One of its properties is that the Finite Difference (unitary step) is $$ \Delta _{\,z} \;z^{\,\overline {\,m\,} } = \left( {z + 1} \right)^{\,\overline {\,m\,} } - z^{\,\overline {\,m\,} } = m\left( {z + 1} \right)^{\,\overline {\,\,m - 1\,\,} } $$ or $$ \Delta _{\,z} \;\left( {z - 1} \right)^{\,\overline {\,m + 1\,} } = z^{\,\overline {\,m + 1\,} } - \left( {z - 1} \right)^{\,\overline {\,m + 1\,} } = \left( {m + 1} \right)z^{\,\overline {\,\,m\,\,} } $$

Then the sum has a clean and straight formulation $$ \eqalign{ & \sum\limits_{k = 1}^n {\left( {z + k} \right)^{\,\overline {\,m\,} } } = {1 \over {m + 1}}\sum\limits_{k = 1}^n {\Delta _{\,z} \;\left( {z + k - 1} \right)^{\,\overline {\,m + 1\,} } } = \cr & = {1 \over {m + 1}}\sum\limits_{k = 0}^{n - 1} {\Delta _{\,z} \;\left( {z + k} \right)^{\,\overline {\,m + 1\,} } } = {1 \over {m + 1}}\sum\limits_{k = 0}^{n - 1} {\left( {\left( {z + 1 + k} \right)^{\,\overline {\,m + 1\,} } - \left( {z + k} \right)^{\,\overline {\,m + 1\,} } } \right)} = \cr & = {1 \over {m + 1}}\left( {\left( {z + n} \right)^{\,\overline {\,m + 1\,} } - z^{\,\overline {\,m + 1\,} } } \right) \cr} $$

That is, the Falling/Rising factorials have difference / sum results that are the discrete analog of the derivative /integral results for $z^m$.

Answer 3

Suppose we want to evaluate the sum which you have already found out.
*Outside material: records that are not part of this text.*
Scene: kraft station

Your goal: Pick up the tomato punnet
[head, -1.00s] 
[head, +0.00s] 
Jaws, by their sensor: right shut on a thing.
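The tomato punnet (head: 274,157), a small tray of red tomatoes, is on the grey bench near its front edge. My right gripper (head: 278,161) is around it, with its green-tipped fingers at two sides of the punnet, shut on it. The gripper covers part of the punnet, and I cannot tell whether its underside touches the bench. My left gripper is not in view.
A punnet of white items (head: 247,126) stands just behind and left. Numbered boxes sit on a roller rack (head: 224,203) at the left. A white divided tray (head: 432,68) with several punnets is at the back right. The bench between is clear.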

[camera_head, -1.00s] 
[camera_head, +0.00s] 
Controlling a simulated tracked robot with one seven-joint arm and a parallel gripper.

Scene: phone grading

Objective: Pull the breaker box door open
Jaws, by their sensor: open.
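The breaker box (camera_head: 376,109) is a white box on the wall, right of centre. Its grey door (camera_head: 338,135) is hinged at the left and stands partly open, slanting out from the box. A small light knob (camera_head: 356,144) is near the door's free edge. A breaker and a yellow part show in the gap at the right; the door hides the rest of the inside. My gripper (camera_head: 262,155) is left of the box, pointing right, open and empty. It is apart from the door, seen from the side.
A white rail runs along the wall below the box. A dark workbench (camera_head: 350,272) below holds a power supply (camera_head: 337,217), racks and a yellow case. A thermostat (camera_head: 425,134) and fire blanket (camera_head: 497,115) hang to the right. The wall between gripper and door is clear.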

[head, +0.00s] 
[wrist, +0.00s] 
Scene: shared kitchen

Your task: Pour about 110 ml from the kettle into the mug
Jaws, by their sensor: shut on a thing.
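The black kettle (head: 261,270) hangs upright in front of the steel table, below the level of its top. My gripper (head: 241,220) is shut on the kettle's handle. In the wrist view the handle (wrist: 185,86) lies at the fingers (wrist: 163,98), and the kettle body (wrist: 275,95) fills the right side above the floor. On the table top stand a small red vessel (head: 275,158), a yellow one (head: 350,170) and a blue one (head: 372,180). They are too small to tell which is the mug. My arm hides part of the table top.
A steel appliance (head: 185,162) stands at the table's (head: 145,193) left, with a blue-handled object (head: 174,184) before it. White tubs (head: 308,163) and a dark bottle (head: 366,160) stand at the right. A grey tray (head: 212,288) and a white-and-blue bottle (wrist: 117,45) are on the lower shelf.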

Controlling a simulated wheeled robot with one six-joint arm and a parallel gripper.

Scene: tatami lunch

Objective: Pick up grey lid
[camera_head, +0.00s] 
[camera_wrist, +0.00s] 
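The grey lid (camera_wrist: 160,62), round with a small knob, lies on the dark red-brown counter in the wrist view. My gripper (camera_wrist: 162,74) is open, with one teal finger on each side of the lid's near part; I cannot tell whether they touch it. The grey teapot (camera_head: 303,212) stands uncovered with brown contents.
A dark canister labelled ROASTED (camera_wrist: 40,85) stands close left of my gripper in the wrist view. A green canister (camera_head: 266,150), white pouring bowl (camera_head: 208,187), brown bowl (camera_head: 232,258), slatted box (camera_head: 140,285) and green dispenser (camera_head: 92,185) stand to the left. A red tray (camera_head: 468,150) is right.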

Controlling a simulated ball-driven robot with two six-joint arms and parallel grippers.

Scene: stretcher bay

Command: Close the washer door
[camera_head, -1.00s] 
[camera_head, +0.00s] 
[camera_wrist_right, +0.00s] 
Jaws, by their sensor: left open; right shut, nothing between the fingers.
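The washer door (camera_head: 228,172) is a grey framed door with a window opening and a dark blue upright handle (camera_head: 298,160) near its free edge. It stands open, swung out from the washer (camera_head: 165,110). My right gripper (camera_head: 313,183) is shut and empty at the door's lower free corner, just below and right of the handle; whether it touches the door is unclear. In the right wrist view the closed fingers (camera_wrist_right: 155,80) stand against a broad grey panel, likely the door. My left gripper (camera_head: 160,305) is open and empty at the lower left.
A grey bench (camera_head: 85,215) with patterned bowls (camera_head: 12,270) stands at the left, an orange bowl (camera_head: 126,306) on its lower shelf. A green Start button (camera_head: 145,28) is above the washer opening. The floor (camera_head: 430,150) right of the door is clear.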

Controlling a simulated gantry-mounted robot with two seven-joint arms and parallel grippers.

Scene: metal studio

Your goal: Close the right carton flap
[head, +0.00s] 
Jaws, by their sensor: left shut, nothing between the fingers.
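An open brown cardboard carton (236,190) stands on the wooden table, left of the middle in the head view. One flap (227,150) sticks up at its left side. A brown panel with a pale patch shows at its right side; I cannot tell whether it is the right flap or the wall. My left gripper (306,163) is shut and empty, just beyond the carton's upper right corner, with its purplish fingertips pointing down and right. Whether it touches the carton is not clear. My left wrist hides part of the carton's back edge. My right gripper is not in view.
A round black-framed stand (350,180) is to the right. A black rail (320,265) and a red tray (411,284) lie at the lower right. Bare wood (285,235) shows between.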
We evaluate the sum $$\displaystyle \sum_{k=1}^n k(k+1)(k+2)$$ Now if we multiply up and down by $4$, and write $4$ as $(k+3)-(k-1)$ (why? To make it a telescopic sequence!)

We get the sum as $$\dfrac{1}4 \left[\sum_{k=1}^n k(k+1)(k+2)(k+3)-\sum_{k=1}^n (k-1)(k)(k+1)(k+2)\right]$$

Now it is clear that it telescopes...so this method can be extended for higher terms as well.

Answer 4

Let your sum be denoted $S_{n,m}$. If we increment $m$, the last factor in every term is $k+m=(k-1)+(m+1)$. This gives you two new sums, namely $S_{n-1,m+1}$ (by shifting the index, the first terms being $0$) and $(m+1)S_{n,m}$. Hence the recurrence

$$S_{n,m+1}=S_{n-1,m+1}+(m+1)S_{n,m}$$

from which

$$S_{n,m}=\frac{S_{n,m+1}-S_{n-1,m+1}}{m+1}.$$

The numerator is the last term of $S_{n,m+1}$.